----- STORED ROWS

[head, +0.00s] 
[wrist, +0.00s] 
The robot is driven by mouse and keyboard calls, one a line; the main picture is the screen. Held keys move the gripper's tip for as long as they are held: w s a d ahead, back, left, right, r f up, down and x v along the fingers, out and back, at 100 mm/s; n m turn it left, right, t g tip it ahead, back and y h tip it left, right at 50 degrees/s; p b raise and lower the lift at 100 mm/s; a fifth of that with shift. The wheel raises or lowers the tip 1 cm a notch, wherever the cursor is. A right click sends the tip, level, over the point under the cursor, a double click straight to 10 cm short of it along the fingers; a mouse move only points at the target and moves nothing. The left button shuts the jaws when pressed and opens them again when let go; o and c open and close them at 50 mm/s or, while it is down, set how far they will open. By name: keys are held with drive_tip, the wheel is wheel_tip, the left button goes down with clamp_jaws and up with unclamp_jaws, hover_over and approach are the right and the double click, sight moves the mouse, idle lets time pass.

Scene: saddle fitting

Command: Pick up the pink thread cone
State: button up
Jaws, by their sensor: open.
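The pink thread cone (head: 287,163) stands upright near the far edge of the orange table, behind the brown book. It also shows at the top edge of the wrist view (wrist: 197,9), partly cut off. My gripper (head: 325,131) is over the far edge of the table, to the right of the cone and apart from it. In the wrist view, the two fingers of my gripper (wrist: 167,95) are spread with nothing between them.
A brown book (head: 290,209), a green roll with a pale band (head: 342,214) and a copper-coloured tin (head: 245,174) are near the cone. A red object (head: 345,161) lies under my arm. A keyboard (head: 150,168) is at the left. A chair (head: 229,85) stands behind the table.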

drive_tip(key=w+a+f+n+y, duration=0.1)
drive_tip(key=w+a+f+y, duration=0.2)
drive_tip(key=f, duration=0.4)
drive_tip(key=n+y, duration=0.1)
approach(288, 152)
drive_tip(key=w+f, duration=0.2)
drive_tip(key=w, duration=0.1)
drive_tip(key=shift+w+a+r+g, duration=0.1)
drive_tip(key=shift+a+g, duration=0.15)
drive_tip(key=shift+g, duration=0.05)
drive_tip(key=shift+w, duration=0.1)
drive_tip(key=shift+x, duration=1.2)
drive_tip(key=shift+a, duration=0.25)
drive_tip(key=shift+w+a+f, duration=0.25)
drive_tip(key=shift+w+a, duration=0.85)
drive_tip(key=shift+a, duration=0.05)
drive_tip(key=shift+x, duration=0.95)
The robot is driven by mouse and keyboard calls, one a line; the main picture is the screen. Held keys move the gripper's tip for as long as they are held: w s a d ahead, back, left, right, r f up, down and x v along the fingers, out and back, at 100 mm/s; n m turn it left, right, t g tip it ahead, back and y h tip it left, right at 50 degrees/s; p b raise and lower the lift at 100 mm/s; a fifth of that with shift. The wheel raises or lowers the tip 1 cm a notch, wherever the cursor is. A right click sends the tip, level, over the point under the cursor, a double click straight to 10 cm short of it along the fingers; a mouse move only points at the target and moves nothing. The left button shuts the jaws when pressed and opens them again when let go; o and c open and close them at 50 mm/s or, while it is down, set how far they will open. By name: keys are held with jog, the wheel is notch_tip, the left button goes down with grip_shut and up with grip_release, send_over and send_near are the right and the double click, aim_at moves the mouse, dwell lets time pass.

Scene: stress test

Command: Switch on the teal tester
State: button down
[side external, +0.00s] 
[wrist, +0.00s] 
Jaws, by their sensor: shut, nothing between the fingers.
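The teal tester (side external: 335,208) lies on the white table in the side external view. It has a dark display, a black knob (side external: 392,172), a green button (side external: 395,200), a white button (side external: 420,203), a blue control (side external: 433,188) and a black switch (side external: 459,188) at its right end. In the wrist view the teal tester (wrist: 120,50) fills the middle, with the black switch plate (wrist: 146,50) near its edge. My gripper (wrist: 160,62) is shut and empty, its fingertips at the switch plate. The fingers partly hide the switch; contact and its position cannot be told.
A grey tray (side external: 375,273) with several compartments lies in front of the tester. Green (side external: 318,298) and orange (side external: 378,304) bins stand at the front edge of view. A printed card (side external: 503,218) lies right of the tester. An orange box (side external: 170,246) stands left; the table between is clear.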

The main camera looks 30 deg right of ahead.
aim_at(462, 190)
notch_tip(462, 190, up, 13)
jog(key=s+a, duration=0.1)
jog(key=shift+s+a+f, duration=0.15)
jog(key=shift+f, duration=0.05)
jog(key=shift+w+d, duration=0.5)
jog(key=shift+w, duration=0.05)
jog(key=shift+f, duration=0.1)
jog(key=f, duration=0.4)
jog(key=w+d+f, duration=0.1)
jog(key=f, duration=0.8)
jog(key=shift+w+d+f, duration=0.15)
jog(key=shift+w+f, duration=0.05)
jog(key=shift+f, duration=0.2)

----------

■ OBJECTIVE: Return the entries above unchanged, starting at the first line and stopping after the line with "State: button up".

■ THE SOLUTION:
[head, +0.00s] 
[wrist, +0.00s] 
The robot is driven by mouse and keyboard calls, one a line; the main picture is the screen. Held keys move the gripper's tip for as long as they are held: w s a d ahead, back, left, right, r f up, down and x v along the fingers, out and back, at 100 mm/s; n m turn it left, right, t g tip it ahead, back and y h tip it left, right at 50 degrees/s; p b raise and lower the lift at 100 mm/s; a fifth of that with shift. The wheel raises or lowers the tip 1 cm a notch, wherever the cursor is. A right click sends the tip, level, over the point under the cursor, a double click straight to 10 cm short of it along the fingers; a mouse move only points at the target and moves nothing. The left button shuts the jaws when pressed and opens them again when let go; o and c open and close them at 50 mm/s or, while it is down, set how far they will open. By name: keys are held with drive_tip, the wheel is wheel_tip, the left button goes down with clamp_jaws and up with unclamp_jaws, hover_over and approach are the right and the double click, sight moves the mouse, idle lets time pass.

Scene: saddle fitting

Command: Pick up the pink thread cone
State: button up

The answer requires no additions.